CB Erdoğan Gezi’ye niye bu kadar taktı?
Çünkü çok korktu. Çünkü Gezi, Anayasa Md 34/1’de serbest ilan edilmiş silahsız ve saldırısız bir protesto gösterisiydi ve dahası, protestocular Erdoğan’ı iktidara getirmiş olan gerizekalı başörtüsü düşmanlığının tam tersi bir tutum sergilediler: İbadetle yakın ilişkileri pek bulunmadığı halde namaz kılanlara kalkan oldular.
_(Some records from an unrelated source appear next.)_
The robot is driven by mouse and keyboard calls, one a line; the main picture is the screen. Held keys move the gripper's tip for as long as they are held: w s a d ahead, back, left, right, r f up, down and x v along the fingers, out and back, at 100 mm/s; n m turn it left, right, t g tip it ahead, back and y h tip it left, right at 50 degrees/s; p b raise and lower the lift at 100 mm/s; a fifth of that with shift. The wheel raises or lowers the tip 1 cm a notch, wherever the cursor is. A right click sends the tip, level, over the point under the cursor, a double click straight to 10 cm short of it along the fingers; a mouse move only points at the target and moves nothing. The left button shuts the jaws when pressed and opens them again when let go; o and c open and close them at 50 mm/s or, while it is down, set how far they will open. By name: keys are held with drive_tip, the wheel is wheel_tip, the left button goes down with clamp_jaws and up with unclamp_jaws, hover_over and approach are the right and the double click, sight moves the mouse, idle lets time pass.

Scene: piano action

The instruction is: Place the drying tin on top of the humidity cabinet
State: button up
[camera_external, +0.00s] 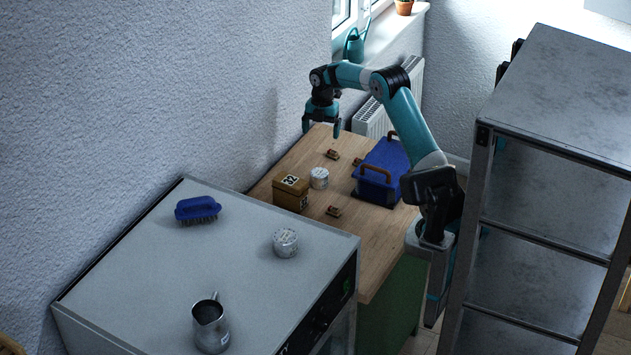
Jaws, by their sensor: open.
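My gripper (321,129) is open and empty, pointing down in the air above the far left part of the wooden bench. A small round whitish tin (319,178) stands on the bench below it, right of a brown box. A second similar tin (285,242) stands on the grey top of a cabinet (150,262), which looks like the humidity cabinet. I cannot tell from their looks which tin is the drying tin. My gripper is clear of both.
The brown box (291,193) marked 32, several small brown pieces (332,154) and a blue handled case (383,172) are on the bench (352,256). A blue brush (197,209) and metal jug (210,326) stand on the cabinet. A metal shelf rack (545,195) stands right.

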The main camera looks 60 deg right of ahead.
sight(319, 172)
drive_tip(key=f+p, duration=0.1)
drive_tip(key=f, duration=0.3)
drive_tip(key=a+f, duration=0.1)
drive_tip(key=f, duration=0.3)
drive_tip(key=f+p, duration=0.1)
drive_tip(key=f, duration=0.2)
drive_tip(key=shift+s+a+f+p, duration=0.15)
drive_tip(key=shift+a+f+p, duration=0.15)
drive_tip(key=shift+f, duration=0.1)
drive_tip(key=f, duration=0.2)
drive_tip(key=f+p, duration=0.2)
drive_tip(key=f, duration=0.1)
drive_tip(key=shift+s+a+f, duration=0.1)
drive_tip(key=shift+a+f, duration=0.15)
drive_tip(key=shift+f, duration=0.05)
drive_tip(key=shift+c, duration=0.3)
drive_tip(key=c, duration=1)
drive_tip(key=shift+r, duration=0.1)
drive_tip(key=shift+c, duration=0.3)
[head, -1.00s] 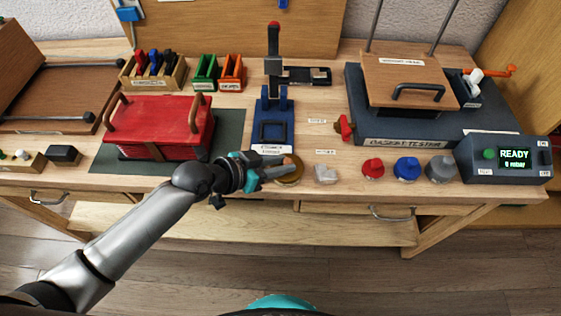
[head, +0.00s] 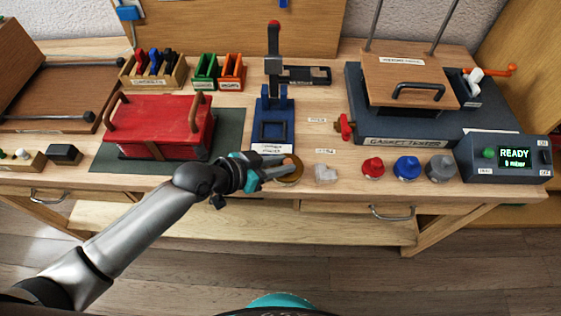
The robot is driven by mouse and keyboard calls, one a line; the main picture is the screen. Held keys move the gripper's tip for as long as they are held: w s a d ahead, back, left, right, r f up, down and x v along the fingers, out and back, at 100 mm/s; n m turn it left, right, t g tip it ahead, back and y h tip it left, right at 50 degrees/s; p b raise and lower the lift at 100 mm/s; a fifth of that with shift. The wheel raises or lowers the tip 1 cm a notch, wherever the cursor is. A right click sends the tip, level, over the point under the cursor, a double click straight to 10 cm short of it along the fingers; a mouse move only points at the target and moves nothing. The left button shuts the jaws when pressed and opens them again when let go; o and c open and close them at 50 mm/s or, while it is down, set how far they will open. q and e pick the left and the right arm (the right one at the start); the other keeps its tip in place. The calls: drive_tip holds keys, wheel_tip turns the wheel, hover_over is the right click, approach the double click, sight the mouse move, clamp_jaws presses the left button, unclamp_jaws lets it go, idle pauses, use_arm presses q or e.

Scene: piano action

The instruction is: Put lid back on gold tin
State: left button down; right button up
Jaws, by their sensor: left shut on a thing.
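The gold tin (head: 296,179) stands near the front edge of the workbench, just in front of the blue press. My left gripper (head: 282,170) is over it, shut on a small brownish thing that looks like the lid. The gripper hides much of the tin and of what it holds, so I cannot tell whether the lid touches the tin's rim. My right gripper is not in view.
A clear lump (head: 325,174) lies right of the tin, then red (head: 373,168), blue (head: 407,168) and grey (head: 440,168) knobbed pieces. The blue press (head: 274,125) stands behind. A red case (head: 160,122) is at left, a gasket tester (head: 400,140) at right.

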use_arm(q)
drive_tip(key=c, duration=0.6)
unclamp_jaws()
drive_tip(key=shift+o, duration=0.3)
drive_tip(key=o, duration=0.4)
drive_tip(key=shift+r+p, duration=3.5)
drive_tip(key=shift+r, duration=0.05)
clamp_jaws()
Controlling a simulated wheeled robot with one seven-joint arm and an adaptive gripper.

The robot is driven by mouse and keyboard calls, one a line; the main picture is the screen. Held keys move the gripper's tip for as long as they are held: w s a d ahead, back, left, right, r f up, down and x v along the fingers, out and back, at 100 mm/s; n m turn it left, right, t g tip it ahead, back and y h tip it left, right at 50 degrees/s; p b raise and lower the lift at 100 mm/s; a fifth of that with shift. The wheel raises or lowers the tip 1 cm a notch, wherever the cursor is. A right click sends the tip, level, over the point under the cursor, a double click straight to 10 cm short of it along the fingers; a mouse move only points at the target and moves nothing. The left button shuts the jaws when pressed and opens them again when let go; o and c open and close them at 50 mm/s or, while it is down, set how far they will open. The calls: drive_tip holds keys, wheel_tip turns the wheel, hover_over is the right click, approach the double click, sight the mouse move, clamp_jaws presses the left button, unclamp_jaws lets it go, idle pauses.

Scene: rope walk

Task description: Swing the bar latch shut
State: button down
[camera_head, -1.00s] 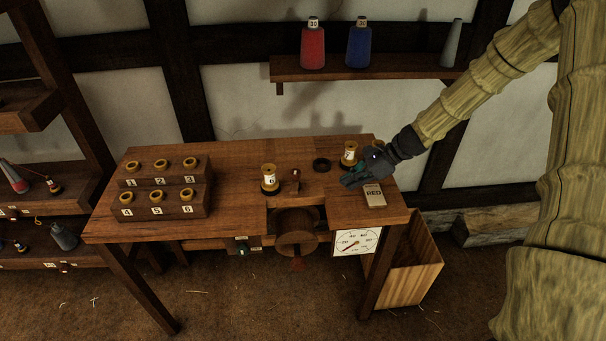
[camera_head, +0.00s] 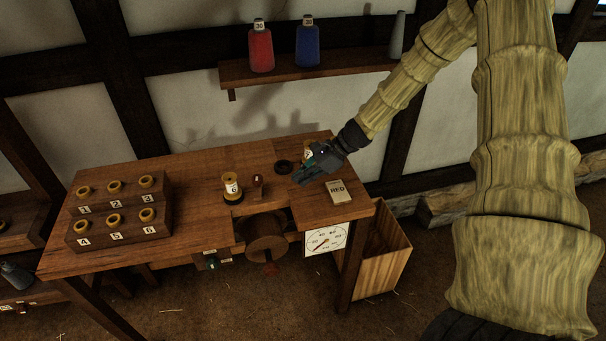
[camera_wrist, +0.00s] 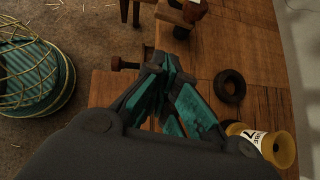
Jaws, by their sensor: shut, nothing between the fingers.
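My gripper (camera_head: 302,177) is shut and empty, low over the right part of the workbench (camera_head: 192,175). It also shows in the wrist view (camera_wrist: 168,58), its teal-lined fingers together. In the wrist view a small wooden peg with a round head (camera_wrist: 123,64) lies at a gap in the bench edge, left of the fingertips and apart from them. Beyond it stands a wooden piece with a dark red knob (camera_wrist: 192,12), cut by the top edge. A small reddish upright piece (camera_head: 257,183) stands beside spool 6 in the head view. I cannot tell which part is the bar latch.
Spool 7 (camera_wrist: 272,146) is close right of my gripper. A wooden reel (camera_head: 266,240) and a dial (camera_head: 326,239) are at the front. A numbered rack (camera_head: 118,230) stands left.

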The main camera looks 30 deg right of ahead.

Bu iki unsur olmasaydı iktidarın işi kolaydı. Zor oldu.
Peki niçin Osman?
Çünkü Gezi’ye gelip-giden ve destek veren binlerce kişiyi suçlu ilan etmektense, bir “şeytan” bulup ona yüklenmek daha uygundu ve bu şeytan Erdoğan’ın kullanmaya en meraklı olduğu dış mihraklar bahanesine cuk oturuyordu: Konuşan toplumu destekleyen, üstüne üstelik Amerikalı ve Yahudi olan milyarder Soros ve onun Açık Toplum hareketi.
Nitekim, solcu bir geçmişi olan Osman “Kızıl Soros” ilan edildi ve bu duble suçlama Erdoğan’ın “Bırakmam onu öyle!” felsefesi liderliğinde yürütülünce Osman, AİHM kararına rağmen, bin beş yüz bilmem kaç gündür tutuklu adı altında ve ibret-i âlem biçiminde esir/rehin tutuluyor.
Tutuluyor da, Osman mı Erdoğan’ın esiri yoksa bu işin içinden aynen Rahip Brunson olayında yaşadığımız gibi “yenilmeden” çıkması çok zor gözüken Erdoğan mı Osman Kavala olayının esiri, yakın zaman gösterecek.